STATED EXERCISE: Only lines holding the word "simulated" should be copied from the material.

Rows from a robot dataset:

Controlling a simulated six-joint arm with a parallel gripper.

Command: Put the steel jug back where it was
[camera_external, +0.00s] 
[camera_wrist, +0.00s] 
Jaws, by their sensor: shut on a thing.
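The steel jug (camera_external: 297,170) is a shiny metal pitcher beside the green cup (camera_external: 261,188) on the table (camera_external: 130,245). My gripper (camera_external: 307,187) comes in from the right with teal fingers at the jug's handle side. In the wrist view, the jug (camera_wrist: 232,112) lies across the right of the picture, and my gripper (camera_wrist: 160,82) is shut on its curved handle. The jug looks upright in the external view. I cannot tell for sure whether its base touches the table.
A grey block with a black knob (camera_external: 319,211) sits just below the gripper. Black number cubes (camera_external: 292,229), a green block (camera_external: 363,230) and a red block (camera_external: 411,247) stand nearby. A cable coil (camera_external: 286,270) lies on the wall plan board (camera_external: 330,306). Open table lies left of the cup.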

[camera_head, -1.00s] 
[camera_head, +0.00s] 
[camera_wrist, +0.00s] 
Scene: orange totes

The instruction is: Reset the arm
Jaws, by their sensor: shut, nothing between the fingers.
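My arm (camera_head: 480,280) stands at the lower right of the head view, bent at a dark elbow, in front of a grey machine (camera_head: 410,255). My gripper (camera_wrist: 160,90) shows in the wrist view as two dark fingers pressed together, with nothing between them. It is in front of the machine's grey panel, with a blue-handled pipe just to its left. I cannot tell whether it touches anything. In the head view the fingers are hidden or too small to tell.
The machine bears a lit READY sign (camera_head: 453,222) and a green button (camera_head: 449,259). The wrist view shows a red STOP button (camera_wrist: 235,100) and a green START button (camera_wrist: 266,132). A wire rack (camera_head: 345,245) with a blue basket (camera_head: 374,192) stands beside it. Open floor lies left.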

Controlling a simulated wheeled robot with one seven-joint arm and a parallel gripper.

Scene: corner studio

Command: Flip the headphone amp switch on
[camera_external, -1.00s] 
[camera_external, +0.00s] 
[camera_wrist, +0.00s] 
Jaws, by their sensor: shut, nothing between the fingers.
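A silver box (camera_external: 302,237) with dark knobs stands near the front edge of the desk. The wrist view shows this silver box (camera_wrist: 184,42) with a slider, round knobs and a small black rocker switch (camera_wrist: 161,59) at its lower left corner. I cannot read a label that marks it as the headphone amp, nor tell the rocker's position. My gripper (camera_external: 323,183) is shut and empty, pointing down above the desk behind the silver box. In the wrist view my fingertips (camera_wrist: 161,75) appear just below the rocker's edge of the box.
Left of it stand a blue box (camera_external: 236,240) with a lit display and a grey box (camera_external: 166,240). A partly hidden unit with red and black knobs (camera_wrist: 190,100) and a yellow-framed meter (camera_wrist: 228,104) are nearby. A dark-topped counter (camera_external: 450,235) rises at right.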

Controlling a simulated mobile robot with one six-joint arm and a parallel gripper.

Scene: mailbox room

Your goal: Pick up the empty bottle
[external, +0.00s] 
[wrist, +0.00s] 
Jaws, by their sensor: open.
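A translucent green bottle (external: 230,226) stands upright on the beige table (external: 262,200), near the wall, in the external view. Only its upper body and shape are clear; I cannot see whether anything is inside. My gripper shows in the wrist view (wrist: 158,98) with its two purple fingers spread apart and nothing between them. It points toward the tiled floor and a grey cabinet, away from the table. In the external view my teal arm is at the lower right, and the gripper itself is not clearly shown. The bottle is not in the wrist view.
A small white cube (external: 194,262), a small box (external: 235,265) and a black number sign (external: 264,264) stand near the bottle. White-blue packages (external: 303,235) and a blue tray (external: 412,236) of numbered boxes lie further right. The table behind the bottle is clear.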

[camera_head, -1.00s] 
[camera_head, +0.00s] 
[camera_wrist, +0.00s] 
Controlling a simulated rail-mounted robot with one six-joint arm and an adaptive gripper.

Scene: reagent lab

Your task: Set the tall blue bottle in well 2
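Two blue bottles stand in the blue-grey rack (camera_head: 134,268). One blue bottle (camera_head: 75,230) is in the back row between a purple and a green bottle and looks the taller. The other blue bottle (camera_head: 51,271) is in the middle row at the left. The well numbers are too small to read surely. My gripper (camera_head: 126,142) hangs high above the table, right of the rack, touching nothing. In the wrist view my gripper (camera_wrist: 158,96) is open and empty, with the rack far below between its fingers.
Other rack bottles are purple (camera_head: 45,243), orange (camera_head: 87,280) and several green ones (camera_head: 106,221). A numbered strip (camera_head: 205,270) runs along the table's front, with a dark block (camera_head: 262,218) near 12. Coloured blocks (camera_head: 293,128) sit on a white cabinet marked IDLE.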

ANSWER FOR THIS EXERCISE:
Controlling a simulated six-joint arm with a parallel gripper.
Controlling a simulated wheeled robot with one seven-joint arm and a parallel gripper.
Controlling a simulated mobile robot with one six-joint arm and a parallel gripper.
Controlling a simulated rail-mounted robot with one six-joint arm and an adaptive gripper.

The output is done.